Convicted of killing her sons in SC, Susan Smith asks the state again to set her free
Convicted child killer Susan Smith has applied for parole again.
The South Carolina Probation and Parole Board unanimously denied her first application in November 2024 after she served 30 years for drowning her young sons, Michael and Alex, in Union.
State law requires an inmate convicted of a violent crime to wait two years before applying again.
Her new hearing is scheduled for Nov. 19, 2026.
“I want to say how very sorry I am. I know that what I did was horrible and I would give anything if I could go back and change it,”Smith said during her 2024 parole hearing.
But the people who spoke against her release, including her ex-husband and father of the boys David Smith, said not only should she not be released, but should spend the rest of her life in prison.
“God gave us free choice. She made free choice that night to end their lives,” David Smith said. “She changed my life for the rest of my life that night.”
Six of the 471 letters and emails received by the parole board supported her release, the department said.

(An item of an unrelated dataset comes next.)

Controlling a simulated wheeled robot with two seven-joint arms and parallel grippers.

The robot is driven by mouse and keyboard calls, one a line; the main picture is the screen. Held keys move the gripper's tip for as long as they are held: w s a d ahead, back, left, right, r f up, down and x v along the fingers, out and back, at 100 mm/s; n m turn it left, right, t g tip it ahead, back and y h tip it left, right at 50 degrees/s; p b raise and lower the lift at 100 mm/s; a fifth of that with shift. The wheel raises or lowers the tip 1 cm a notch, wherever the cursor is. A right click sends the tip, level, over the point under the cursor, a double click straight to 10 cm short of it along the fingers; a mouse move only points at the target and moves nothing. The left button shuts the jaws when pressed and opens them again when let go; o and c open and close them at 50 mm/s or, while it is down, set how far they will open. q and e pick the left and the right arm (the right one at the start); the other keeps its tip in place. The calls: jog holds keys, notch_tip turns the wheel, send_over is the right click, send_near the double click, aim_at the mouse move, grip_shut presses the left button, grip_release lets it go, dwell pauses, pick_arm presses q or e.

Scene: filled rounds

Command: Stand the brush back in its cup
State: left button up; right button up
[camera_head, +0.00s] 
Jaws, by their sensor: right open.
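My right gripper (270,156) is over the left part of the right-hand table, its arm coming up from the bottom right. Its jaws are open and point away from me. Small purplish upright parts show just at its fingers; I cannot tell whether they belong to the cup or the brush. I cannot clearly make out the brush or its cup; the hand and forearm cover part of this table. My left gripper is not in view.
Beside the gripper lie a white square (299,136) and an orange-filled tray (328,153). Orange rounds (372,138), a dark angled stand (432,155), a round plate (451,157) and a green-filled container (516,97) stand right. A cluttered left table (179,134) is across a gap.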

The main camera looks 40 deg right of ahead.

Her attorney Tommy Thomas said during the hearing that Smith’s actions were the result of untreated mental health issues, caused by among other things her father’s suicide when she was 6 years old. He said she had attempted suicide multiple times.
At her 1995 trial, it was revealed that Smith had been molested as a teenager by her stepfather, Beverly Russell, a leader in the local Republican Party and member of the Christian Coalition.
Smith was sentenced before state law changed to require that a life sentence meant serving out the rest of an inmate’s life in prison.
Smith let her car roll into John D. Long Lake in Union County with her boys strapped into car seats on Oct. 25, 1994.
She lied that a black man had taken her car with the boys inside at a stoplight, a story she maintained for 10 days before confessing to Union County Sheriff Howard Wells what she in fact had done.
Smith was convicted of two counts of murder. Prosecutor Tommy Pope sought the death penalty, but the jury instead sentenced her to life.
While in prison, Smith was cited for possession of drugs, using another inmate’s PIN and mutilation. She had no infractions for 10 years until not long before her parole hearing when she was disciplined for speaking with a documentary film company.
She has not had any disciplinary actions since her parole hearing, according to her record listed on the South Carolina Department of Corrections website.